GREENE: But as Esme Nicholson reports from Berlin, the government is not interfering in the sale of an oil and gas company to Russia.
ESME NICHOLSON, BYLINE: Last year, the German energy giant RWE suffered its first loss of revenue since 1949. Now it plans to sell its oil and gas subsidiary - the profitable arm of the business - to an investment group owned by Russia's second richest man, Mikhail Fridman.
German parliamentarians - including members of Merkel's own party - are worried the $7.1 billion deal will compromise Germany's sovereignty and political power in the current climate.
JEEVAN VASAGAR: Clearly it's problematic that Germany is sending out a signal that it is still open for business and still willing to do deals with the Russians.
NICHOLSON: Jeevan Vasagar is the Berlin Correspondent for the Financial Times.
VASAGAR: There isn't a direct threat to Germany's national security from doing this deal. The government's powers to intervene in the RWE case are very limited.
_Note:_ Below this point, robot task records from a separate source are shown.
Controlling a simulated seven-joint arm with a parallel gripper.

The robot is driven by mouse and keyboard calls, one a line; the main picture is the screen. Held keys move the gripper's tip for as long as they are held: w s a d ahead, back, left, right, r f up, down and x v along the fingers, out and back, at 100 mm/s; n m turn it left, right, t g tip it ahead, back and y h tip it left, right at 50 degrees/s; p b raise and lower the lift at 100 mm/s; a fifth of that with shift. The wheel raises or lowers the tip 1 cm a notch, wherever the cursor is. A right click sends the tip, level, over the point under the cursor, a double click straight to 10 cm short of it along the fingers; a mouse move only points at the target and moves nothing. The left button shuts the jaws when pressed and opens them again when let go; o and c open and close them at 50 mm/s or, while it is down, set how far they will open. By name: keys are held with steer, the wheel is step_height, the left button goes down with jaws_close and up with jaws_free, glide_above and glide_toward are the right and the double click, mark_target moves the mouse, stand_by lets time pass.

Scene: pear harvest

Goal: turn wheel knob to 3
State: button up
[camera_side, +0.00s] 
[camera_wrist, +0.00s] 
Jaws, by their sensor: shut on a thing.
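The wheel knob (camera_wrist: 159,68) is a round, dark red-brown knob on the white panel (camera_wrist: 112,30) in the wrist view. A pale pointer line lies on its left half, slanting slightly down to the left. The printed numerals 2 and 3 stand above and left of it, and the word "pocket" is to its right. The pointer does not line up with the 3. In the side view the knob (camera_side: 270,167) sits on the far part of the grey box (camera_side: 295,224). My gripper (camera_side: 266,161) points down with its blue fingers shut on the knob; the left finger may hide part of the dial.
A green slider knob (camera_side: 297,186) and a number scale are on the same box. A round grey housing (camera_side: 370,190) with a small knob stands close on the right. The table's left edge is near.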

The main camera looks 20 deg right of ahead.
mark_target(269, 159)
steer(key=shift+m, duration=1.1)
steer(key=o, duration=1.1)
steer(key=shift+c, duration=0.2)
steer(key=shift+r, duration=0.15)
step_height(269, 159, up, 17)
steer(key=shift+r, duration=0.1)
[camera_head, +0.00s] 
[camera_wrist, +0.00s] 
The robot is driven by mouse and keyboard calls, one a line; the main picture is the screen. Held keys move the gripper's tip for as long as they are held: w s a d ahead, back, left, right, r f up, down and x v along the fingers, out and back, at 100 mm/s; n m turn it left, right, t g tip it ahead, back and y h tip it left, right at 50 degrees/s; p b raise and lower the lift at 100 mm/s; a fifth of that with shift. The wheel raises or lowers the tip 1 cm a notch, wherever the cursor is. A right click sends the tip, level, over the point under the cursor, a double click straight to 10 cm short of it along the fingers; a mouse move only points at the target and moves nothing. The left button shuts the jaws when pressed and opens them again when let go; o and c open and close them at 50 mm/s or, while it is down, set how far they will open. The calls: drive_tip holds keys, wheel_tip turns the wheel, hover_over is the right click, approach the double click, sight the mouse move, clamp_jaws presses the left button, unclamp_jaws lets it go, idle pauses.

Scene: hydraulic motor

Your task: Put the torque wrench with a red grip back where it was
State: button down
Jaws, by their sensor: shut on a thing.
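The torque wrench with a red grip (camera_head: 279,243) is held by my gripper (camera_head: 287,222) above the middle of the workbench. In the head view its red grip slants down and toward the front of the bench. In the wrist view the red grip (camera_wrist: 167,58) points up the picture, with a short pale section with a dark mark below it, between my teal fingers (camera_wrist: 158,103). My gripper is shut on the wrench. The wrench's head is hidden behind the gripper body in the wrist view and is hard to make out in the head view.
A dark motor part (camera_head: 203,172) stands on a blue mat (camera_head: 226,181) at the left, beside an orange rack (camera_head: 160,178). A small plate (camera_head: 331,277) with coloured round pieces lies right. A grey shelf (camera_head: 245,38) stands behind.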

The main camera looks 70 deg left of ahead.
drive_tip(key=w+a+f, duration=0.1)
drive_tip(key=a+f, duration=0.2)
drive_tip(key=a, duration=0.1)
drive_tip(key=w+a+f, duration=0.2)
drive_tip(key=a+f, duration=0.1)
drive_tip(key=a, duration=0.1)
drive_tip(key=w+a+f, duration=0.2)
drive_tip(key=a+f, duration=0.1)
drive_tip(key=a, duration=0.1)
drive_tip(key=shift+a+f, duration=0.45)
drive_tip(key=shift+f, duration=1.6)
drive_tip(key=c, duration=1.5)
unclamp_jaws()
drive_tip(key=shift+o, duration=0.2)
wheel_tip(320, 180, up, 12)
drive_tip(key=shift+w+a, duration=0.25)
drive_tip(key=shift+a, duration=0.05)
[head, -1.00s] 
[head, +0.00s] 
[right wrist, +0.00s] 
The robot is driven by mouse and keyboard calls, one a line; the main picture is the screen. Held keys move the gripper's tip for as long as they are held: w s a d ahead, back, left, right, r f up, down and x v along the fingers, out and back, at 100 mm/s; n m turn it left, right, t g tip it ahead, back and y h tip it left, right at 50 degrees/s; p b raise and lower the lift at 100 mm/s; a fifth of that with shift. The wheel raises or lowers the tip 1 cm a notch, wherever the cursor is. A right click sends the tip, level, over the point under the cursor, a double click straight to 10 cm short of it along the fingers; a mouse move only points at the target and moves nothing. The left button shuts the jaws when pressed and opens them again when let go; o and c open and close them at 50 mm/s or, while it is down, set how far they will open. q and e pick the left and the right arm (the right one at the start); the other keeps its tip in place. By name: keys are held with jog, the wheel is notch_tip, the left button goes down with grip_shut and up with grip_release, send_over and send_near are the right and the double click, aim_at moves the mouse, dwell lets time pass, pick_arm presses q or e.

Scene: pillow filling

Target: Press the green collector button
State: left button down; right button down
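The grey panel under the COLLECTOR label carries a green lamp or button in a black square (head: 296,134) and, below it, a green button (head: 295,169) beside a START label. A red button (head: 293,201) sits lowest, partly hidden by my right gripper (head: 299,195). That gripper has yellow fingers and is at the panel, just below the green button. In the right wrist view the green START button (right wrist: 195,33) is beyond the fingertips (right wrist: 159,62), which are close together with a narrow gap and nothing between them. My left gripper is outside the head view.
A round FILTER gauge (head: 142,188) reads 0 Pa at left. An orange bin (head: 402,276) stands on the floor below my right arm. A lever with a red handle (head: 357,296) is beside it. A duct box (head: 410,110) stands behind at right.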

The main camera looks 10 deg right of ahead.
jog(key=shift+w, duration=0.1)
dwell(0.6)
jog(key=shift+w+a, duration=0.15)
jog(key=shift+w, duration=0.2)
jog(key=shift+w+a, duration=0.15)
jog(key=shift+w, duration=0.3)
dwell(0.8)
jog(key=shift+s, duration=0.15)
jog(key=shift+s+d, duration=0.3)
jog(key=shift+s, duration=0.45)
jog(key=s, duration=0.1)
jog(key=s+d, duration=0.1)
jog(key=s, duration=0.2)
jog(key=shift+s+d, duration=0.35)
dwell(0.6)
NICHOLSON: Earlier this week, the Economy Ministry did stop the delivery of a combat simulation center to the Russian army, stating that the export of defense equipment was unacceptable in the current circumstances.
The same ministry told NPR that it has no intention of suspending planned energy deals between Germany and Russia, drawing a distinction between trade that increases Russia's military strength and what they see as straight-forward commercial transactions.
The energy firm Wintershall is about to sell 20 percent of its domestic gas storage facilities to Gazprom, another deal that has unnerved lawmakers.
On Thursday, Angela Merkel sought to reassure the German parliament that energy security is high on her agenda.
CHANCELLOR ANGELA MERKEL: (German spoken)
NICHOLSON: Merkel said more must be done to diversify Germany's energy sources and energy trade routes.
There's been talk of Germany looking to North Africa to reduce its dependency on Russian gas, but it could be a futile move. Jeevan Vasagar says RWE has a lot of licenses in North Africa. The deal puts a potential part of Germany's future energy supplies back into the hands of Russian business men.